Второй акт разворачивается едва ли не в полумраке, герои высвечиваются по отдельности (художник по свету — сам Серзин). Зрителей погружают в созерцательное, почти медитативное состояние. Совсем кратко описанный у Тургенева сон Базарова, который тот видит перед дуэлью, здесь выведен в отдельный этюд. Вся сцена заполняется дымом, с задника светят прожекторы. Базаров садится на скамью, прильнув к груди обнимающей его Одинцовой. В это время остальные герои безучастно проходят мимо и, сделав несколько кругов вокруг скамьи, останавливаются за ней. Одинцову сменяет мать, которая ласково прижимает к себе сына. Когда все расходятся, Базаров остаётся один — наедине со своей разворошённой душой, в которой неожиданно обнаружилась способность любить.
В отличие от Тургенева, который не дал своему герою совершить поступок и сделать шаг навстречу любви, Серзин делает Базарова более решительным. И снова через точную проработку авторского текста и перестановку реплик: «Когда я встречу человека, который не спасовал бы передо мной, тогда я изменю свое мнение о самом себе», — именно так, а не иначе, в спектакле Базаров скажет Одинцовой. Не означают ли эти слова признания её полноправной победы?
Обречённость и несостоятельность базаровского нигилизма особенно видны в сцене, где Базаров препарирует мёртвое тело, – в спектакле это тело Ситникова (Илья Борисов), друга, ученика и едва ли не единственного идеологического последователя Базарова.

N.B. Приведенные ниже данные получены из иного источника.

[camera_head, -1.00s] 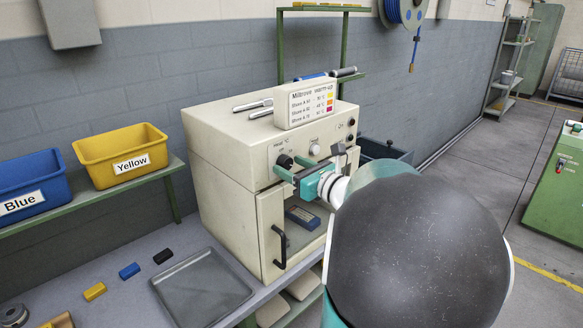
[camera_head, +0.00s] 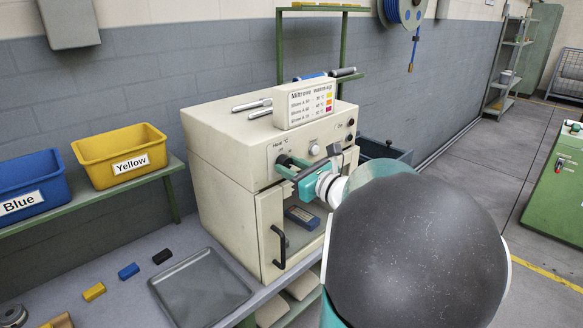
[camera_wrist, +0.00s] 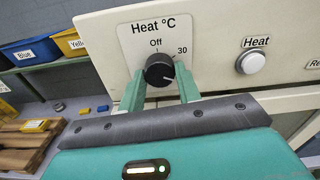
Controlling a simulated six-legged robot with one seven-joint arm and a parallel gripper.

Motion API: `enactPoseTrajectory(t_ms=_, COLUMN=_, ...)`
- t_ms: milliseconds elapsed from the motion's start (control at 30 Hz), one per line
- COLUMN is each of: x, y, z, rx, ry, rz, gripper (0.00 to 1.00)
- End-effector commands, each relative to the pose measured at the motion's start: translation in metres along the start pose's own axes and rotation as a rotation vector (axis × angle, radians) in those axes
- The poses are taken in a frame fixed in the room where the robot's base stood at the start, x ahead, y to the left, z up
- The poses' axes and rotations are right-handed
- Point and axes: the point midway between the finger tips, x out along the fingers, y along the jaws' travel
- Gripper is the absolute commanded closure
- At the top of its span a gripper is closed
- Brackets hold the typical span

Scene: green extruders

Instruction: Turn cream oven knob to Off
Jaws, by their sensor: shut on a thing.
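The cream oven (camera_head: 228,150) stands on the bench with its control panel facing my arm. Its black heat knob (camera_wrist: 159,70) sits under the "Heat °C" lettering, with "Off" straight above it and "30" to its upper right. The knob's white pointer mark seems to lie at its lower right, away from "Off". My gripper (camera_wrist: 160,88) is shut on the knob, with one green finger on each side of it. In the head view my gripper (camera_head: 286,166) is at the panel and largely hides the knob.
A white Heat button (camera_wrist: 254,62) is right of the knob. The oven door below has a black handle (camera_head: 279,246), and a blue block (camera_head: 302,217) shows inside. A grey tray (camera_head: 243,291) lies on the bench. A sign box (camera_head: 308,103) stands on the oven.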

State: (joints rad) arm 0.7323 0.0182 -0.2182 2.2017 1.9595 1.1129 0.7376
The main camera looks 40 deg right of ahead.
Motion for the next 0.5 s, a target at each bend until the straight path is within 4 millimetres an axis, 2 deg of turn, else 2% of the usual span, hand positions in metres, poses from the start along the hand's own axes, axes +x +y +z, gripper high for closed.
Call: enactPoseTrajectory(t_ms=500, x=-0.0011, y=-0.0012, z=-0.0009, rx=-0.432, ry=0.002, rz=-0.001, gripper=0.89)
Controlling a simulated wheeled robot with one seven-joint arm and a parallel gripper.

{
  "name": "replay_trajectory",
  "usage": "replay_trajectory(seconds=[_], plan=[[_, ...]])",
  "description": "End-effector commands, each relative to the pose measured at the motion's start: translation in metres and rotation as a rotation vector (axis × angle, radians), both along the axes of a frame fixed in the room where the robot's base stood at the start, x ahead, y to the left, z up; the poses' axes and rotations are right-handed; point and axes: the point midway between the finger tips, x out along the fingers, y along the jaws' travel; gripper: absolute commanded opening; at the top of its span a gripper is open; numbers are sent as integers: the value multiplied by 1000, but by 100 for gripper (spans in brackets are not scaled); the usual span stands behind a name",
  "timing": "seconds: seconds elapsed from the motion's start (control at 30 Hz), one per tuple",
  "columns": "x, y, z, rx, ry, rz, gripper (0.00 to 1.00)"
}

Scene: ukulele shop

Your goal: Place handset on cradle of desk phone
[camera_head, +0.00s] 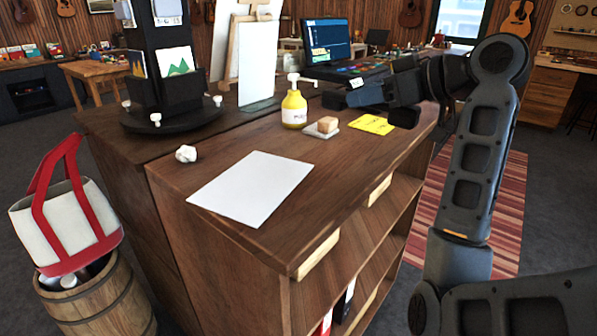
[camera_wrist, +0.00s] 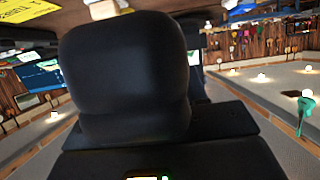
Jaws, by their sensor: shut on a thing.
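The handset (camera_wrist: 125,70) is a black, rounded block that fills the middle of the wrist view, close to the camera. My gripper (camera_wrist: 165,145) is shut on it. In the head view my gripper (camera_head: 378,93) is held above the far right part of the wooden counter, behind the yellow note. Dark shapes merge there, so I cannot clearly separate the handset from the gripper. I cannot make out the desk phone or its cradle in either view; my gripper and the handset cover part of the scene.
The wooden counter (camera_head: 190,230) carries a white sheet (camera_head: 251,188), a crumpled paper (camera_head: 186,154), a yellow pump bottle (camera_head: 294,110), a small block on a dish (camera_head: 327,125) and a yellow note (camera_head: 372,124). A dark rotating stand (camera_head: 160,120) and a monitor (camera_head: 328,45) stand further back.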

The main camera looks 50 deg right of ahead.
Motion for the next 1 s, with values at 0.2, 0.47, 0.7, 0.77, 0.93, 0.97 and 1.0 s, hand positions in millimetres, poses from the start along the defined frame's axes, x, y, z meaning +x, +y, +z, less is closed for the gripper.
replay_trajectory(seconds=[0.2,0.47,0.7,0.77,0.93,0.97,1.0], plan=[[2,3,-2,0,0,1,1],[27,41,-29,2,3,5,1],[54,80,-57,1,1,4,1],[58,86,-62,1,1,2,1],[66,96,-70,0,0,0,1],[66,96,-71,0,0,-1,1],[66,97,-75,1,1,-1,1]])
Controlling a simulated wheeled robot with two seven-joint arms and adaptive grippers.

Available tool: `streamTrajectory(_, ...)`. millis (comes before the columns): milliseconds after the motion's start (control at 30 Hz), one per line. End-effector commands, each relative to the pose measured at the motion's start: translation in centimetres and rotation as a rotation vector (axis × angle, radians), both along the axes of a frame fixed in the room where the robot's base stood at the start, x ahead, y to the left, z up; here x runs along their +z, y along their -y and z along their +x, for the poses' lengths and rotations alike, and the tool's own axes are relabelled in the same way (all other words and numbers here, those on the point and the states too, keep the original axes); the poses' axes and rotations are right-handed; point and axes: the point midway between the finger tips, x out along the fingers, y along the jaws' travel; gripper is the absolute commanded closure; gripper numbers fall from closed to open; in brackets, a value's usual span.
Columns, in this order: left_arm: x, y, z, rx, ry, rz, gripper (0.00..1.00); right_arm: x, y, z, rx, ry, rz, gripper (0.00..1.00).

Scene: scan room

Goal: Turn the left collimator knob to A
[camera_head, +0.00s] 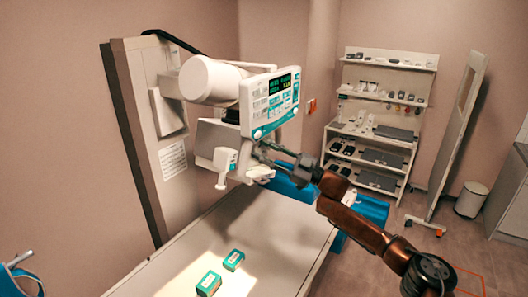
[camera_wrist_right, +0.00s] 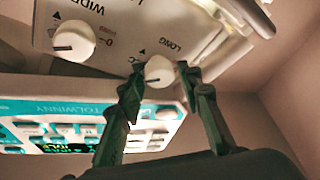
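In the right wrist view, a white collimator panel (camera_wrist_right: 112,62) carries upside-down lettering and two round white knobs. One knob (camera_wrist_right: 159,72) is near the word LONG; with the lettering turned upright it is the left one. The other knob (camera_wrist_right: 74,40) is near WIDE, with a dark pointer line. My right gripper (camera_wrist_right: 160,74) has one dark green finger on each side of the LONG knob, very close; contact is unclear. In the head view my right gripper (camera_head: 262,152) reaches under the tube head's display panel (camera_head: 270,103). My left gripper is not in view.
A white table (camera_head: 180,262) with two small green-and-white boxes (camera_head: 208,283) (camera_head: 234,260) lies below. The tube head (camera_head: 208,80) hangs from a wall column (camera_head: 140,130).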

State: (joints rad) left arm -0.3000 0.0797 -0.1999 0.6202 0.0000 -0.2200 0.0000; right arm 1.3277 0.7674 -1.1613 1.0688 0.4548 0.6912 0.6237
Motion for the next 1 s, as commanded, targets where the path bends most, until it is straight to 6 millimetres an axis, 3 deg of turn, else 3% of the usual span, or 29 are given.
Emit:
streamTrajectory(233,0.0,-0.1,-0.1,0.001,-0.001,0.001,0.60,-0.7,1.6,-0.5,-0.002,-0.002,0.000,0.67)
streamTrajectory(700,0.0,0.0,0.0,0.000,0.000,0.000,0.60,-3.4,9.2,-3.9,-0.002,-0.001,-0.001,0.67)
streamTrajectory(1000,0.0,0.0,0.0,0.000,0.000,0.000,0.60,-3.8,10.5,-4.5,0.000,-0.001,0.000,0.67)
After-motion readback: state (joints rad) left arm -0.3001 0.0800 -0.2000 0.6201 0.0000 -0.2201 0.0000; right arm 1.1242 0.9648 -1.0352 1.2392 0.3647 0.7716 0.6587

В финале заражённый, умирающий Базаров карабкается вверх по лестнице, которая теперь залита красным светом. Мальчик-пионер (Андрей Титченко) высоким голоском цитирует Башлачёва: «Любовь — это то, что даёт силы жить. То, что всегда с тобой». В этом всё дело: у Базарова просто не осталось любви, а значит, не осталось сил, чтобы жить. Вся его философия оказалась такой ничтожной и мелкой в сравнении с чувством, сбившим его с ног, — это главная перемена, настигшая героя.
На середине лестницы силы окончательно покидают его: Базаров падает, так и не покорив вершины. Путь в ещё не известный новый мир оказался не пройден. Вероятно, по этим ступеням смогут подняться другие.